--- START DATASET CONTENT ---

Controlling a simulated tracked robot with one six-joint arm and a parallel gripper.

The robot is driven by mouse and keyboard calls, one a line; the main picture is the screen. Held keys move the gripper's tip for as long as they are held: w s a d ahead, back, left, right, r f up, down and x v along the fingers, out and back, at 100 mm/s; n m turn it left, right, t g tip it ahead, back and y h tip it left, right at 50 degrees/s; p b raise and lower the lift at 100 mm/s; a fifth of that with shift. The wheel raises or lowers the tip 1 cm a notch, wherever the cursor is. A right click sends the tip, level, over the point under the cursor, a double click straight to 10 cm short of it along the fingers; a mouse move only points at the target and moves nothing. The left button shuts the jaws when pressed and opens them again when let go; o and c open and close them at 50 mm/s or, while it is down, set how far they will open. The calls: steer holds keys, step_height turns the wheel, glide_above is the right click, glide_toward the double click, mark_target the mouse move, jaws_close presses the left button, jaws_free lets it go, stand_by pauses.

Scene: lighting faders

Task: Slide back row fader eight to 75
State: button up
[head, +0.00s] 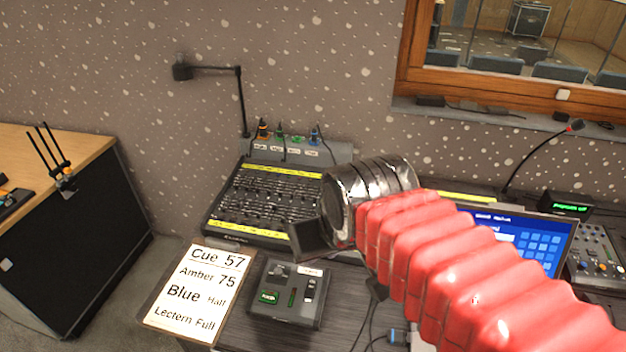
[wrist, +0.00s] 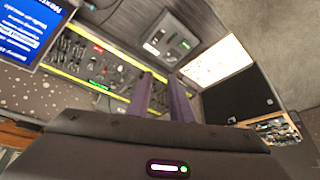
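The lighting desk (head: 228,222) is a black board with rows of small faders and yellow label strips, standing on the table left of my arm. It also shows in the wrist view (wrist: 122,72), beyond and left of my fingers. Single faders are too small to tell apart, so I cannot pick out back row fader eight or its setting. My arm hides the desk's right part in the head view. My gripper (head: 308,241) is at the desk's front right. In the wrist view its two fingers (wrist: 161,80) are apart with a narrow, empty-looking gap.
A cue sheet (head: 198,288) reads Cue 57, Amber 75, Blue Half, Lectern Full. A small grey control box (head: 287,293) sits beside it. A lamp (head: 215,70) rises behind the desk. A blue screen (head: 530,240) and a mixer (head: 597,250) stand at right.

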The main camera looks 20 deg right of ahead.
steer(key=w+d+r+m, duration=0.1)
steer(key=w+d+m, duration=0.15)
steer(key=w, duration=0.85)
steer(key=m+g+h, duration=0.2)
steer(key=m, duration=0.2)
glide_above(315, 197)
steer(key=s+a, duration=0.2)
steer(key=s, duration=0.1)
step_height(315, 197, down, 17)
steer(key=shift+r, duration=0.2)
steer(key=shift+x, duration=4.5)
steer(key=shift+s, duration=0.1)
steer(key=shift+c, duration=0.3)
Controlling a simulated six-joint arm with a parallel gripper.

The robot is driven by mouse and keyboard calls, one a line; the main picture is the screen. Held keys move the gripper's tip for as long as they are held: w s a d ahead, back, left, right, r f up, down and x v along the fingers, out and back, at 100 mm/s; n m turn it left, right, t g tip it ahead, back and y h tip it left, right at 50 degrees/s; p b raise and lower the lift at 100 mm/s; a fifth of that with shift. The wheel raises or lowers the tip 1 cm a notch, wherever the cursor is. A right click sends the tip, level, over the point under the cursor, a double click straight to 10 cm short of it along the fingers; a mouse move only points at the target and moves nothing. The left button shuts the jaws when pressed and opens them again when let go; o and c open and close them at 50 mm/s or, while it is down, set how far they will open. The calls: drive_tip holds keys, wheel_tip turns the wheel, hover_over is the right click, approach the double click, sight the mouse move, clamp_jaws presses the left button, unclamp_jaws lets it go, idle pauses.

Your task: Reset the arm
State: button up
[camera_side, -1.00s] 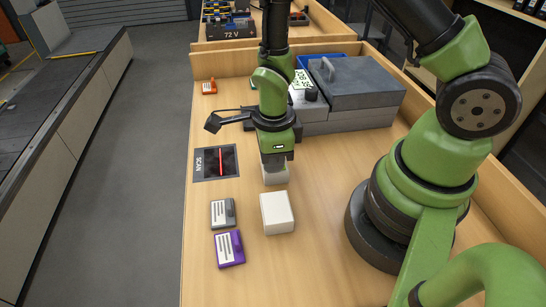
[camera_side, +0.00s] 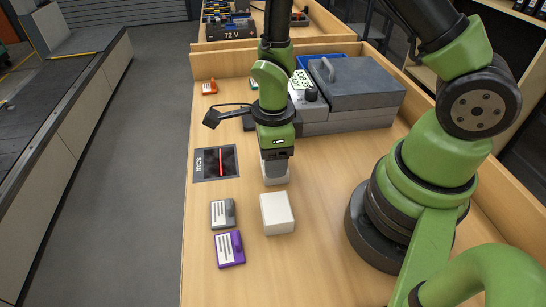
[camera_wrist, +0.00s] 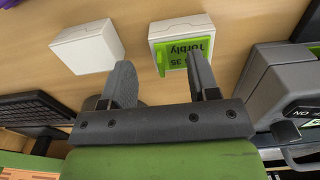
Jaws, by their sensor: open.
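My gripper (camera_side: 276,168) points down over the wooden bench in the side view, right above a white box (camera_side: 277,181) that it partly hides. In the wrist view my gripper's (camera_wrist: 159,65) two dark fingers stand apart. The white box with a green printed label (camera_wrist: 178,50) lies beyond them, partly behind the right finger. I cannot tell whether the fingers touch it. A second white box (camera_side: 277,213) stands nearer the front of the bench; a plain white box also shows at upper left in the wrist view (camera_wrist: 87,48).
A dark scan pad (camera_side: 216,163), a grey card-like case (camera_side: 223,213) and a purple one (camera_side: 230,249) lie to the left. A grey lidded machine (camera_side: 355,88) stands behind to the right. A small orange item (camera_side: 209,87) lies at the back left. Bare bench lies right of the boxes.

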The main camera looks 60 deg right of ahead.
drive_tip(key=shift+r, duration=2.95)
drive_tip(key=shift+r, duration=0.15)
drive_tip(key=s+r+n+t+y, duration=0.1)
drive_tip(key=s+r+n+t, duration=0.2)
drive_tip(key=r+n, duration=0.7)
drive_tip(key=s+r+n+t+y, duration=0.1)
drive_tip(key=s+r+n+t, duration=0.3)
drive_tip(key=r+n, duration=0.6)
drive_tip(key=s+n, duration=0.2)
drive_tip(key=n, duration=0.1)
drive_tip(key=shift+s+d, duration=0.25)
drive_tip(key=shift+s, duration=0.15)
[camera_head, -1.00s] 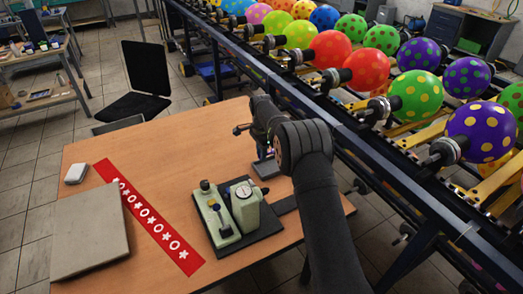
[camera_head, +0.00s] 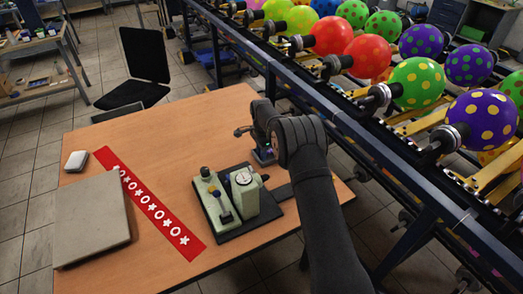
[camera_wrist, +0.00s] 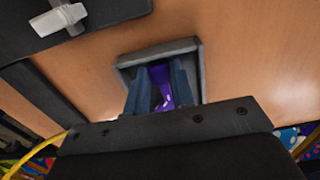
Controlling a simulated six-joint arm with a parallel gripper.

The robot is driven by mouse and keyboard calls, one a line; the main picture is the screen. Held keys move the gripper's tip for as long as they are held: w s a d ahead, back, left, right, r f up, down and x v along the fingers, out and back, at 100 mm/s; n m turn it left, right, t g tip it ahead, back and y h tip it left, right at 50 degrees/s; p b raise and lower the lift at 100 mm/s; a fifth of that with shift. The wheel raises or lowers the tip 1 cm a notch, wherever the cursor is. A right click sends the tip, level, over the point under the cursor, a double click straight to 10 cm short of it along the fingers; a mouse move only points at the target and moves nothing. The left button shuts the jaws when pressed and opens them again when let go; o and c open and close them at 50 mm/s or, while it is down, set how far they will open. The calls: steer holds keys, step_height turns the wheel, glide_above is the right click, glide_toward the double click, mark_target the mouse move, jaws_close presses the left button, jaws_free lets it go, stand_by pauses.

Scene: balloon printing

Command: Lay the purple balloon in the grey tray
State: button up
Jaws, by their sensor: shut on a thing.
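The purple balloon (camera_wrist: 160,76) is limp and has small pale marks. My gripper (camera_wrist: 161,88) is shut on it, with one dark finger on each side. In the wrist view the grey tray (camera_wrist: 199,72) lies around and beneath the fingers and balloon. In the head view my gripper (camera_head: 264,142) is low over the tray (camera_head: 262,158), and a bit of purple shows at its tip. My arm hides part of the tray. I cannot tell whether the balloon touches the tray floor.
The green printing device (camera_head: 226,200) on its dark base stands left of my arm. A red strip with white shapes (camera_head: 150,205) and a grey slab (camera_head: 92,222) lie further left. A rack of inflated balloons (camera_head: 415,83) runs behind the table.

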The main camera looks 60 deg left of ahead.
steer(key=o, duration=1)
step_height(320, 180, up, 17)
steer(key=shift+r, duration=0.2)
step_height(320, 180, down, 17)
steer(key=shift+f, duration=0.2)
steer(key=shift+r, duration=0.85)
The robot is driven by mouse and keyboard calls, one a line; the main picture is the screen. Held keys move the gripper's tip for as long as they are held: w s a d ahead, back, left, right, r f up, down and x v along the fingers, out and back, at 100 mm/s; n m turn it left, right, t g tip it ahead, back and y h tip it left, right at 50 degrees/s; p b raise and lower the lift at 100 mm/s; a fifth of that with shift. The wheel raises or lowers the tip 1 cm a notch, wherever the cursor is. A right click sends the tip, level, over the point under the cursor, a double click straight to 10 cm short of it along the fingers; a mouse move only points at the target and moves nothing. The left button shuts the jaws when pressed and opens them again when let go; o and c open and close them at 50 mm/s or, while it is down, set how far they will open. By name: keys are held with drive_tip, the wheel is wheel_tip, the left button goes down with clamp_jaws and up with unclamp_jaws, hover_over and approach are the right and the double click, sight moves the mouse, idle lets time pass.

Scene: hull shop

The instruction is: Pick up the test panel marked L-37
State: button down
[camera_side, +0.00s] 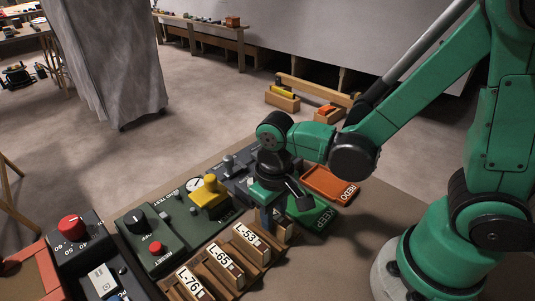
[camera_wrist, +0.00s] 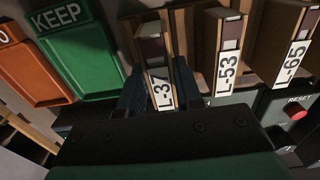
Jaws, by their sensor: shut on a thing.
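The test panel marked L-37 (camera_wrist: 162,93) is between the two fingers of my gripper (camera_wrist: 158,88) in the wrist view, its label facing the camera. The fingers are shut on it. In the side view my gripper (camera_side: 268,217) points down at the far end of the row of wooden holders, and the L-37 label is hidden there. I cannot tell whether the panel is clear of its holder. The panels L-53 (camera_wrist: 228,72) and L-65 (camera_wrist: 290,62) stand beside it in their own holders.
The L-76 panel (camera_side: 189,283) stands at the near end of the row. A green KEEP tray (camera_wrist: 72,50) and an orange REDO tray (camera_side: 331,185) lie beyond my gripper. Control boxes with knobs, such as the green one (camera_side: 165,230), stand left of the row.

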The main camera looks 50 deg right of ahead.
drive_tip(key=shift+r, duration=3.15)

--- END DATASET CONTENT ---

Lines that include the word "Scene" are to be extracted from the data above.

WORKED SOLUTION
Scene: lighting faders
Scene: balloon printing
Scene: hull shop

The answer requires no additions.